Monday, December 17, 2012

Florida Scores Well on PIRLS, TIMSS Tests After Reforms

Florida did very well on the new tests, which prompted Andy Rotherham to ask former FL governor Jeb Bush about this:

Mean PIRLS! Jeb Bush On Florida’s School Reforms (And Affirmative Action)

New PIRLS (reading) and TIMSS (math and science) international test score data out.  Florida’s performance on PIRLS is getting a lot of attention – the state participated as if it were a country and scored basically at the top and performed well across multiple dimensions.  It’s an interesting outcome given that Florida has done many of the things you’re “not” (in the educationally politically correct sense) supposed to do – labeling low-performing schools, tough accountability, expanding choice, and so forth. Other states popped up as well.

I recently interviewed former two-term Florida governor Jeb Bush about education (you can read much of the interview via TIME here) and asked him about Florida specifically and here’s what he said:
Federal data and independent analyses credit your Florida reforms with improvements, what worked? Why?
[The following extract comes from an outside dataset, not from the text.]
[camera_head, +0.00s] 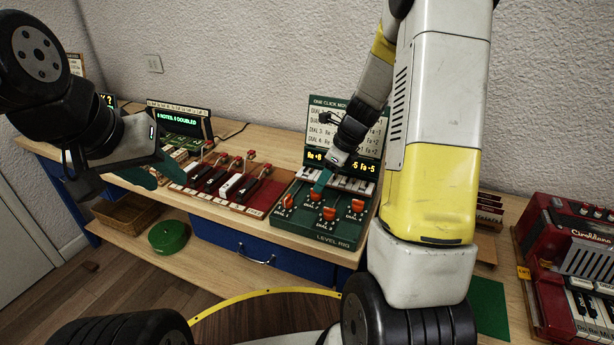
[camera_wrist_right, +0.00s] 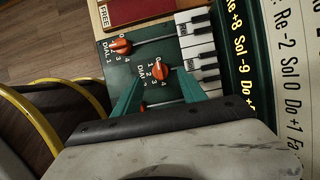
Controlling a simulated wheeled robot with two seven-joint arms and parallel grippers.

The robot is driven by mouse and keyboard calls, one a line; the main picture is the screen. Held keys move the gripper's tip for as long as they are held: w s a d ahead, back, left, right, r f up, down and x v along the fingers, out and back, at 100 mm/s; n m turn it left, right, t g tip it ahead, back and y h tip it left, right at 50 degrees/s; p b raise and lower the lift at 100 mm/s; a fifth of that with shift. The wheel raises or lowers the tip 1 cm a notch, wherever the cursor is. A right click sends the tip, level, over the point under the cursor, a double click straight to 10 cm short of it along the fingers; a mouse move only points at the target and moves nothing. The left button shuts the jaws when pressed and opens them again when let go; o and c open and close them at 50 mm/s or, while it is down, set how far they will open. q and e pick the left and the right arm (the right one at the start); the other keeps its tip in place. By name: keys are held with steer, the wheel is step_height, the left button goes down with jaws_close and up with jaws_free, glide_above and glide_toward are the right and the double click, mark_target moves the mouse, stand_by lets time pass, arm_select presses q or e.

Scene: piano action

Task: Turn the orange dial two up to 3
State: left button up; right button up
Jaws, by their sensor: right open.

There was no single magic bullet. Robust accountability, higher standards, tying financial consequences and benefits, carrots and sticks, around accountability so there was a consequence between failure, mediocrity, improvement and excellence. Elimination of social promotion and strategies to deal with the crisis that could have existed if we’d done nothing [else].  Ambitious school choice, not just public but including private school choice. Expanding higher quality coursework to larger numbers of kids. So it wasn’t just accountability it was a lot of other things including a partnership with the College Board where we had stratospheric increases in the number of kids who took AP courses and passed them.  And the early learning component of what we did will prove to be pretty effective.  You put these hard-edged measures, we tried to make them really tough, but we didn’t stop there.